The movement of a spacecraft between Earth and the Moon is an example of the infamous Three Body Problem. It is said that a general analytical solution for TBP is not known because of the complexity of solving the effect of three bodies which all pull on each other while moving, a total of six interactions. Mathematician Richard Arenstorf while at NASA solved a special case of this problem, by simplifying the interactions to four, because, the effect of the spacecraft's gravity upon the motion of the vastly more massive Earth and Moon is practically non-existent. Arenstorf found a stable orbit for a spacecraft orbiting between the Earth and Moon, shaped like an '8'
Was Arenstorf's solution purely analytical, or did he use numerical mechanisms? Is the '8' shape an optimal path, meaning the route on which the spacecraft would expand the least amount of energy? If yes, how was this requirement included in the derivation in mathematical form?

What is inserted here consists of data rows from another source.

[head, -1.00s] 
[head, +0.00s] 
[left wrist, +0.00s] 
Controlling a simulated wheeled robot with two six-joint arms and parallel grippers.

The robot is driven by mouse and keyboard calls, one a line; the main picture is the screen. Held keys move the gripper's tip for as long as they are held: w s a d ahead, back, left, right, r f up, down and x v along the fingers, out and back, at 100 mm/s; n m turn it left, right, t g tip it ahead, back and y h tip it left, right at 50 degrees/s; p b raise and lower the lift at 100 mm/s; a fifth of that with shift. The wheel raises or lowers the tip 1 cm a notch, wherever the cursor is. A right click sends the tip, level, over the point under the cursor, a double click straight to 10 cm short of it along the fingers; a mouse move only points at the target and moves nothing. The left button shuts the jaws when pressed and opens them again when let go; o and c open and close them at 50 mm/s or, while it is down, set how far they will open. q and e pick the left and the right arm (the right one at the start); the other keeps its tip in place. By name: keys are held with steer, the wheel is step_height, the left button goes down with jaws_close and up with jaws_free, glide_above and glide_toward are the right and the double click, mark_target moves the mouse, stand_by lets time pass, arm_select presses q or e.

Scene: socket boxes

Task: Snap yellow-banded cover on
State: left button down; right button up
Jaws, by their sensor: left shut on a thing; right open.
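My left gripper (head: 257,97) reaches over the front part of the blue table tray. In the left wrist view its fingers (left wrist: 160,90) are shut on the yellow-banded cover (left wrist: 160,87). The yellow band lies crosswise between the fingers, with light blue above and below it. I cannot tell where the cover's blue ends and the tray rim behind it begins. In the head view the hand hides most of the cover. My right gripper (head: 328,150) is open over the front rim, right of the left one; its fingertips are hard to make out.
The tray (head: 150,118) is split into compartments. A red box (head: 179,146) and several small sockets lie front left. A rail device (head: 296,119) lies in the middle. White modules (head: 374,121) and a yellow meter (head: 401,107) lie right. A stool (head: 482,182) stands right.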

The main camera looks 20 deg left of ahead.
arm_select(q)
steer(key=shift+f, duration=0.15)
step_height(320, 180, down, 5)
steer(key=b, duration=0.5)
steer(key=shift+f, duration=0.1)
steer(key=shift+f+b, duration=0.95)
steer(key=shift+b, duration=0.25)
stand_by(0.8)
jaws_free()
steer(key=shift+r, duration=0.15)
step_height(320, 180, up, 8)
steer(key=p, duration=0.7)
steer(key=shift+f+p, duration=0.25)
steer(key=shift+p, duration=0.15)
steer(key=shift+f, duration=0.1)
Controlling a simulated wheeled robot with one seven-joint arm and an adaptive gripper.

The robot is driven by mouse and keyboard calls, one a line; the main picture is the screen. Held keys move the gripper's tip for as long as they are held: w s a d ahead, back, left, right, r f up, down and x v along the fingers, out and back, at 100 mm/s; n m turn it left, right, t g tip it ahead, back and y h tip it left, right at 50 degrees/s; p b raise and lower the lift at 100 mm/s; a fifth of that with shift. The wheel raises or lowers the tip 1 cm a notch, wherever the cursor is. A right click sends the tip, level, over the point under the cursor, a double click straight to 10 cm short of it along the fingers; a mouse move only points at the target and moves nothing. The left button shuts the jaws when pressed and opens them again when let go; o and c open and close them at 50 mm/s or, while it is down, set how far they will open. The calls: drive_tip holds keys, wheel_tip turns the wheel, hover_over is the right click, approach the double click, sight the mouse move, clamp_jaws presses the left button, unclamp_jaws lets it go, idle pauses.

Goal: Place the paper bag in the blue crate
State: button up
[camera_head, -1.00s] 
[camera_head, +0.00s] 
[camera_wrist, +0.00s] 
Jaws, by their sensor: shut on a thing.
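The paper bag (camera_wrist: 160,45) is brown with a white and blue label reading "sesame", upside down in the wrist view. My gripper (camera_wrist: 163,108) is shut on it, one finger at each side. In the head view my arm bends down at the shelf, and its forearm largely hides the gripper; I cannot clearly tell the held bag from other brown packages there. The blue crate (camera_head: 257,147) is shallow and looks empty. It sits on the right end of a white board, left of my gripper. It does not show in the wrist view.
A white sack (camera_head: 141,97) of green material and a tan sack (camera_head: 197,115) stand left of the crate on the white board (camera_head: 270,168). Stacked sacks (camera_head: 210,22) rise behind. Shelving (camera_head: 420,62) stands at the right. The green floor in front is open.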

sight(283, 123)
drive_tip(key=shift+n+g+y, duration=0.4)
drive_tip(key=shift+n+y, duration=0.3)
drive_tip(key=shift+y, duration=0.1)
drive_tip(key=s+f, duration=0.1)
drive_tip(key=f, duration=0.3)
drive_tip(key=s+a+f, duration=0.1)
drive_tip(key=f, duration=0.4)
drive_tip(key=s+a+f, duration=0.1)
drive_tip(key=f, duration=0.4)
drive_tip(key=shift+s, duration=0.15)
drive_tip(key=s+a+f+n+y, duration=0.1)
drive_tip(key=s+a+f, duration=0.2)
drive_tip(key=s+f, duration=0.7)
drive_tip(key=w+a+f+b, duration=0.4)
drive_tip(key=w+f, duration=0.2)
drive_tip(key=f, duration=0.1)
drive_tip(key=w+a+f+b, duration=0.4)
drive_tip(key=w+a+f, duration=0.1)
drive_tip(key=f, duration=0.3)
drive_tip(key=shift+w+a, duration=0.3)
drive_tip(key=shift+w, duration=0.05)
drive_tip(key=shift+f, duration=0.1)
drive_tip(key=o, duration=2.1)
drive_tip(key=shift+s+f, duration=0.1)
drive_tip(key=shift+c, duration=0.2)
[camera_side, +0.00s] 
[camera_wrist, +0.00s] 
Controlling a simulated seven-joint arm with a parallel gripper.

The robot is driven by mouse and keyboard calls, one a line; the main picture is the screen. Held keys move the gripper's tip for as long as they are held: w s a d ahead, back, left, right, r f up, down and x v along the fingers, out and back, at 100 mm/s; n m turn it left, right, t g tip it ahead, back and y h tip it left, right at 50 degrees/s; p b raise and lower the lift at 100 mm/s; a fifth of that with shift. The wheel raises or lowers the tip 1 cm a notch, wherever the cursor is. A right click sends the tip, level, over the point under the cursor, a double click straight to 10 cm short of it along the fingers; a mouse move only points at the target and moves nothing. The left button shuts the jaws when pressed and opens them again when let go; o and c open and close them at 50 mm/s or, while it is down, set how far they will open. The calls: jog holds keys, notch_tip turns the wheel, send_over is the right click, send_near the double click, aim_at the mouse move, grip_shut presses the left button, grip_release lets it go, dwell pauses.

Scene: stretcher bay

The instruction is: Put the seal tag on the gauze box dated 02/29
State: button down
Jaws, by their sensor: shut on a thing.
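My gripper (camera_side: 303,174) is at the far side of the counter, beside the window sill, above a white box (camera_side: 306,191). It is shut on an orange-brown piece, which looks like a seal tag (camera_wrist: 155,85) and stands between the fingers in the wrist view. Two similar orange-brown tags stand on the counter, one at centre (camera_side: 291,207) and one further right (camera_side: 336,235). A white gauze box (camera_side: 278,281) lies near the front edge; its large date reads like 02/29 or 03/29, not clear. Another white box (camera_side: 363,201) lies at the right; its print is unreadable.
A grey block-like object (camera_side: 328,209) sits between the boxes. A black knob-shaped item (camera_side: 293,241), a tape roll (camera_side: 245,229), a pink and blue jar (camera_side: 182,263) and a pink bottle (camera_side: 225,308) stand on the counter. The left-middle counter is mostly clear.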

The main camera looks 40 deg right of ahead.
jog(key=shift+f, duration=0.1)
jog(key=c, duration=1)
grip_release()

If anyone has a clean derivation for this problem, that would be great, or any links to books, other papers, etc.
Note: Apparently there was an earlier related mathoverflow question on this as well:
Arenstorf's technical report is here
The most clean, succint description of the equations I could find were here
Restricted 3 Body Problem mentioned in this book (chapter 8)
Some vpython (visual python) code can simulate Apollo 13 trip,
the result is the 8-orbit as seen here
Some explanation on the math, and superposition of gravities is also mentioned in this link.
I have no idea yet how this would relate to Arenstorf's method, I believe in this code Earth and Moon are not moving, but I thought it'd be nice to share.